— WHAT TO PRODUCE —
Tell how many lines in the data below include the word "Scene". The answer is the number only.

--- BEGIN SUPPLIED MATERIAL ---

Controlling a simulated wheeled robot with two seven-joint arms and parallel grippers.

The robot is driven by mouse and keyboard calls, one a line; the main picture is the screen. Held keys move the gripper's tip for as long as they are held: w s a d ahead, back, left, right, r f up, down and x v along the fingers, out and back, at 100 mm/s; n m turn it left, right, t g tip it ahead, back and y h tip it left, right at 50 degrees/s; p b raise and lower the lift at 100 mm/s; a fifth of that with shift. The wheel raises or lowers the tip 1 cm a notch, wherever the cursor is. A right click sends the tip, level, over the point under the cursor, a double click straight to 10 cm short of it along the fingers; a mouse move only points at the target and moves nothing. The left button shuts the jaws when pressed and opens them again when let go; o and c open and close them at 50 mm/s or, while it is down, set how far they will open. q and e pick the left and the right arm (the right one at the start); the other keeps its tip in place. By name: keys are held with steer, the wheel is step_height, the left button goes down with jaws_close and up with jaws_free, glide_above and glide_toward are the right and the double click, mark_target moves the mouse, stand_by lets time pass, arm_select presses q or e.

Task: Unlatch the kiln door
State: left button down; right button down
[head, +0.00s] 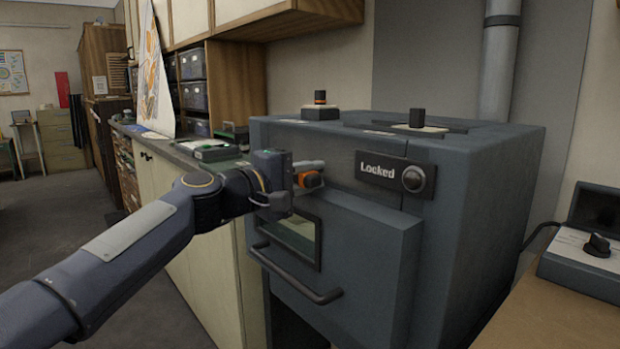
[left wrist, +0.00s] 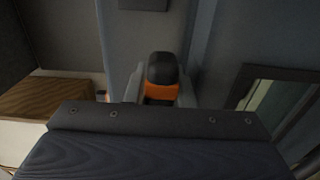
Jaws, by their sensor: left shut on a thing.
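The kiln (head: 490,200) is a dark grey box with its front door (head: 365,265) closed. The door has a small window (head: 293,236) and a bar handle (head: 296,276). A plate reading "Locked" (head: 382,170) with a round knob (head: 414,179) sits above the door on the right. My left gripper (head: 308,178) is at the upper left of the kiln front, shut on the black and orange latch handle (left wrist: 163,72). In the left wrist view, the fingers (left wrist: 160,92) are on both sides of the handle. My right gripper is not in view.
A control box with a dial (head: 597,246) stands on a wooden table (head: 540,318) at the right. A counter (head: 160,147) with cabinets runs along the left of the kiln. Open floor (head: 60,225) lies at the far left.

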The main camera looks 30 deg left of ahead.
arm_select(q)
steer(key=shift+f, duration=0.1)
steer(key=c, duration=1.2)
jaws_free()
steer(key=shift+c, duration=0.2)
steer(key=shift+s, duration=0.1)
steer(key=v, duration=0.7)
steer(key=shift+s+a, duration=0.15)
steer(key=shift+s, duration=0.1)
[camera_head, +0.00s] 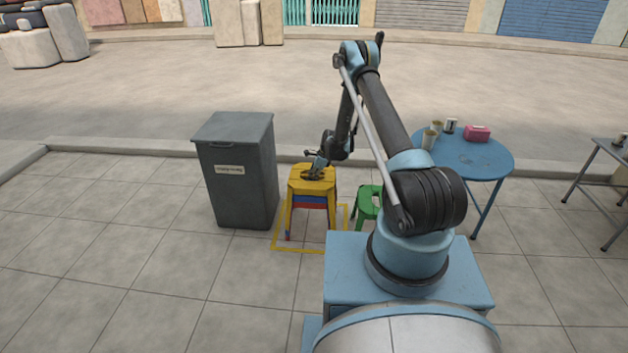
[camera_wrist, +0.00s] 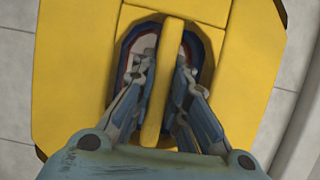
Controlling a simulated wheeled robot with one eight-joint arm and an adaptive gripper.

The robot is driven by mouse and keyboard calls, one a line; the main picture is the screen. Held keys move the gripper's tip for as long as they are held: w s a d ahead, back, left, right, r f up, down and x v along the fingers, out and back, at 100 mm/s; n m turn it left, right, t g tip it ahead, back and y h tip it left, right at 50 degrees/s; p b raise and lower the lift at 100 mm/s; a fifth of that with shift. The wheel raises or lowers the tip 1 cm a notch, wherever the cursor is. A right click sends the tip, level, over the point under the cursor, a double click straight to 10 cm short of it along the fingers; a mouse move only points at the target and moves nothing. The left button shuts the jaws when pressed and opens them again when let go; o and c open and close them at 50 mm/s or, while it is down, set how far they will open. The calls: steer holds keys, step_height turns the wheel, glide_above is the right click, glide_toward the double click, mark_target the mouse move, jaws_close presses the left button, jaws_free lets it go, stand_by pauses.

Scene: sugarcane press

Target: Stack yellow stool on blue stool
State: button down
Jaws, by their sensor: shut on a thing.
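The yellow stool (camera_head: 299,187) stands upright at the top of a stack beside the grey bin, with blue and red bands showing close under its seat. In the wrist view the yellow seat (camera_wrist: 75,75) fills most of the picture. My gripper (camera_head: 316,172) is over the seat. In the wrist view its fingers (camera_wrist: 163,70) are shut on the yellow bar across the seat opening. A blue rim and a red rim show through that opening. The blue stool is mostly hidden under the yellow one; I cannot tell whether the two fully touch.
A grey lidded bin (camera_head: 236,180) stands close at the left of the stack. A green stool (camera_head: 368,202) is close at the right. A yellow floor outline (camera_head: 284,249) surrounds the stack. A round blue table (camera_head: 470,157) holds cups and a pink box (camera_head: 477,133). The left pavement is clear.

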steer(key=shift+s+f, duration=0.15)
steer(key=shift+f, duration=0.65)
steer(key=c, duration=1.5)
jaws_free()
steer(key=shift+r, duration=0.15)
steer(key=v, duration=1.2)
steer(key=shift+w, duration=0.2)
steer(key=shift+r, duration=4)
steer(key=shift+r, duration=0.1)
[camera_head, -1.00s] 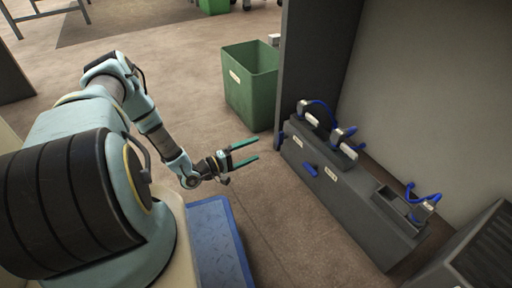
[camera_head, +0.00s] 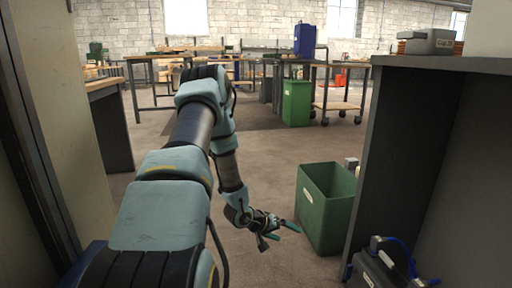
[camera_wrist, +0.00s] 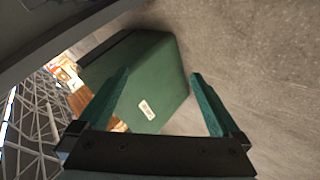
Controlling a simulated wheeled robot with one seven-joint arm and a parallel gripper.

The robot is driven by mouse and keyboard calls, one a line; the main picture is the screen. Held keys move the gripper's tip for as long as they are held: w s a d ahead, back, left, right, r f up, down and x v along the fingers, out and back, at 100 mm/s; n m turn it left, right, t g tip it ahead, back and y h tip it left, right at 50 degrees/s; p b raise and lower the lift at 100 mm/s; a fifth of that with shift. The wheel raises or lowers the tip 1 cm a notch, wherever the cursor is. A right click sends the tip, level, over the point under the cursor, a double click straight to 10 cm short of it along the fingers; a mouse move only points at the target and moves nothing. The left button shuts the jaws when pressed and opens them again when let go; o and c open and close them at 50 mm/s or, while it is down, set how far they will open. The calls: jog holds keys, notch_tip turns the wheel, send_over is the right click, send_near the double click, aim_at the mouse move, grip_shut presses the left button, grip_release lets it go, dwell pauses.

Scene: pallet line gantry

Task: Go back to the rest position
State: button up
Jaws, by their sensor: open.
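My gripper (camera_head: 284,233) has green fingers and is open and empty. In the head view it is held out in front of my arm, above the floor and just left of a green bin. In the wrist view my gripper (camera_wrist: 160,98) shows its two fingers spread apart with nothing between them. The green bin (camera_wrist: 150,85) lies beyond them there, with a white label on its side.
The green bin (camera_head: 326,213) stands on the floor beside a dark bench (camera_head: 408,150) at the right. A dark grey unit with blue cable (camera_head: 380,262) sits low at the right. Another green bin (camera_head: 296,103) and worktables stand farther back. Open floor lies between.

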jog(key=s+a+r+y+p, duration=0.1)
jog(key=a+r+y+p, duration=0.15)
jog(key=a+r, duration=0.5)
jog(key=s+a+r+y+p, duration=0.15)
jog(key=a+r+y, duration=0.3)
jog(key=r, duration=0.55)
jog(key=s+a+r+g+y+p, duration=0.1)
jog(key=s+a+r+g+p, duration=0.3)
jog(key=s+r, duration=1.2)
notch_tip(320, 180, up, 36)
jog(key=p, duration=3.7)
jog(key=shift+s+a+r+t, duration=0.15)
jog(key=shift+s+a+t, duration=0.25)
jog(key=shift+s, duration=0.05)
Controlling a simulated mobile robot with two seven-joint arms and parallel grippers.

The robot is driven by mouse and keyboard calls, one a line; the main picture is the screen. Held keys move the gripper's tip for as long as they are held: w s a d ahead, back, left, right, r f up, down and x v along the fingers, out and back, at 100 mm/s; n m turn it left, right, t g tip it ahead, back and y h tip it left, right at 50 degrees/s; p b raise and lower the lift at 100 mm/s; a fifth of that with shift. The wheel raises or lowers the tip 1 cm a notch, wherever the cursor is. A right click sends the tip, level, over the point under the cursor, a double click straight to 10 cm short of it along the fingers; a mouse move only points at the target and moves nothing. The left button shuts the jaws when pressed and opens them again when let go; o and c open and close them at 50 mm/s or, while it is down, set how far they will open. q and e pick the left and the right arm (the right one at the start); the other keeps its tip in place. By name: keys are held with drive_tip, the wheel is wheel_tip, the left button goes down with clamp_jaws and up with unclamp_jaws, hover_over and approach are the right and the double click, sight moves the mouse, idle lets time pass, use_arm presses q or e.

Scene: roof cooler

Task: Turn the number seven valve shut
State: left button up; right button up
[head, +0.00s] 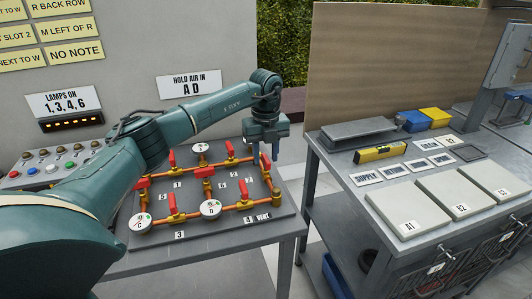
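A grey board (225,222) on the left bench carries brass pipes, round white gauges and several red valve handles. A label 7 (243,181) lies on the board, left of the right-hand pipe run. The red handle (265,163) nearest to it on that run, apparently valve seven, stands up from the pipe. My left gripper (265,155) points down over this handle. Its two fingers look apart, one to each side of the handle; contact cannot be made out. The fingertips partly cover the pipe behind. My right gripper is not in view.
A gauge (210,208) stands at the board's front. A lamp strip (72,121) and button panel are at left. The right bench holds a yellow level (380,152) and labelled plates.

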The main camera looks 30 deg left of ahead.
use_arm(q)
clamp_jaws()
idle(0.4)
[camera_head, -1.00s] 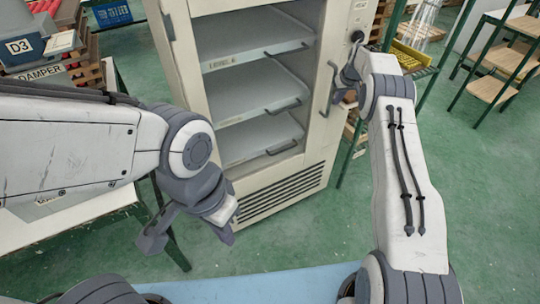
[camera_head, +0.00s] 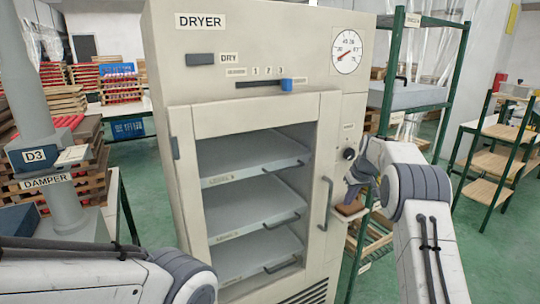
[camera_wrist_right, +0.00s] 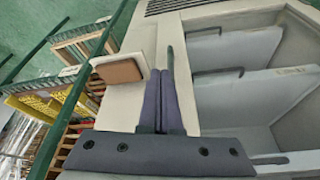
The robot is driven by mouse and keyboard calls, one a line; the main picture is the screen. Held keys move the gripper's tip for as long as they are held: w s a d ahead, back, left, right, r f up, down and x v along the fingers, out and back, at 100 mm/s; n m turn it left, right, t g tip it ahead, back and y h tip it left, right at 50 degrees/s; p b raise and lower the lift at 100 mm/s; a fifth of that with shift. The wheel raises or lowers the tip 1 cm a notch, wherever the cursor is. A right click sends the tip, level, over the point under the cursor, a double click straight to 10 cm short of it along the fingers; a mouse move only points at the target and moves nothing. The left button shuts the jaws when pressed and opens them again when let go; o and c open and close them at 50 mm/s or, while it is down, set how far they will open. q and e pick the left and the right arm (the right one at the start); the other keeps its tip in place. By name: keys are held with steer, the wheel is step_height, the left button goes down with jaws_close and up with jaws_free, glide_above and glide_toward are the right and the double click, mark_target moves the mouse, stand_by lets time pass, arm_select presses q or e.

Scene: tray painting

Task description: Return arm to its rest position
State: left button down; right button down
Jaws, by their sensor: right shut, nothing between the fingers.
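My right arm reaches in from the lower right in the head view. Its gripper (camera_head: 362,182) is beside the right edge of the dryer's front, near a round black knob. In the right wrist view the two fingers (camera_wrist_right: 163,75) lie together, shut and empty. They point along the dryer's pale front, beside a brown pad on a bracket (camera_wrist_right: 118,70). Whether the fingertips touch the dryer, I cannot tell. My left arm shows at the lower left of the head view, but its gripper is below the picture.
The dryer (camera_head: 260,100) stands ahead, with grey shelves (camera_head: 255,205) behind its framed front and a vertical handle (camera_head: 325,203). A green rack (camera_head: 458,70) stands close on its right. A DAMPER post (camera_head: 45,150) and stacked pallets (camera_head: 95,85) are at left.

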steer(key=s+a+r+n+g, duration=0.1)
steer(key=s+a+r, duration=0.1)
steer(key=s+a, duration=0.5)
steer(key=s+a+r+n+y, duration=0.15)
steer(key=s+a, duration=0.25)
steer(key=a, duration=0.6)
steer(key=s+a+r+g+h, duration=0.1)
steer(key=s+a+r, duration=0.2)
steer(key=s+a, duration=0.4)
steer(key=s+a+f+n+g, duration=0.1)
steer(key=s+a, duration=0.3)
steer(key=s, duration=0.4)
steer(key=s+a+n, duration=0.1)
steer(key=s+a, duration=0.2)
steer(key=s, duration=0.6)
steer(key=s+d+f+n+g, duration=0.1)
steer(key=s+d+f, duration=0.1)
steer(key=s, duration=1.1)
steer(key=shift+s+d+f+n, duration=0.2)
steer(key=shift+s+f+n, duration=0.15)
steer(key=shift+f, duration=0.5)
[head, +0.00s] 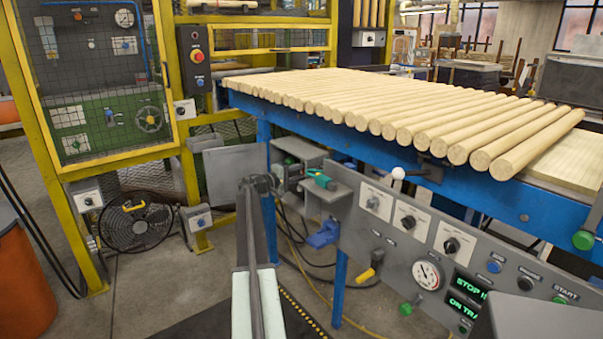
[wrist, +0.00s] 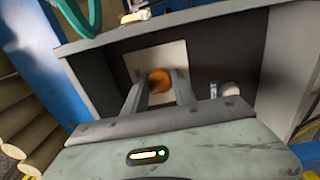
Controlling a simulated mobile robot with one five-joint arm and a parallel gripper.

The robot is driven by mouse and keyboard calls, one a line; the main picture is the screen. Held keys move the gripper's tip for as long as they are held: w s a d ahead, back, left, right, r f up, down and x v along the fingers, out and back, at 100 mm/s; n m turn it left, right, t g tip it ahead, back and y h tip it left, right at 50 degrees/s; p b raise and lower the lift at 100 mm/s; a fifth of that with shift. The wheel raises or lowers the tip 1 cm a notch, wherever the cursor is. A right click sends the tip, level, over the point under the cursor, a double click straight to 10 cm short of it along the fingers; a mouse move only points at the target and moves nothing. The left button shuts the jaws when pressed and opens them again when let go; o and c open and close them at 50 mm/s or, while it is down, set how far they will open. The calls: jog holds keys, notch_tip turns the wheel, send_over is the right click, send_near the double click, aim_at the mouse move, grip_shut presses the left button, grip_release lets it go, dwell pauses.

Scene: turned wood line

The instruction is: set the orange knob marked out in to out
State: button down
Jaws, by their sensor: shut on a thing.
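In the wrist view, the orange knob (wrist: 159,80) sits on a pale square plate on a dark grey panel. My gripper (wrist: 160,92) has one finger at each side of the knob and is shut on it. The knob's pointer and the out and in marks cannot be read, so I cannot tell its setting. In the head view, my arm reaches forward from the bottom middle, with my gripper (head: 262,184) at the grey boxes by the blue table's left end. The orange knob is hidden there.
A grey control panel (head: 385,262) with black knobs, a gauge and green displays stands right of my arm. The blue table (head: 405,160) carries several wooden rods (head: 390,110). A yellow guard frame (head: 180,135) and a floor fan (head: 138,222) are on the left.

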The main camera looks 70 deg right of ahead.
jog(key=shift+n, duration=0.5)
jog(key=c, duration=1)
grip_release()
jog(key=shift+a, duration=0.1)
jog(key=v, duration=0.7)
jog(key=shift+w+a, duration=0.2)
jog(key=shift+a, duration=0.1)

--- END SUPPLIED MATERIAL ---

— THE RESULT —
5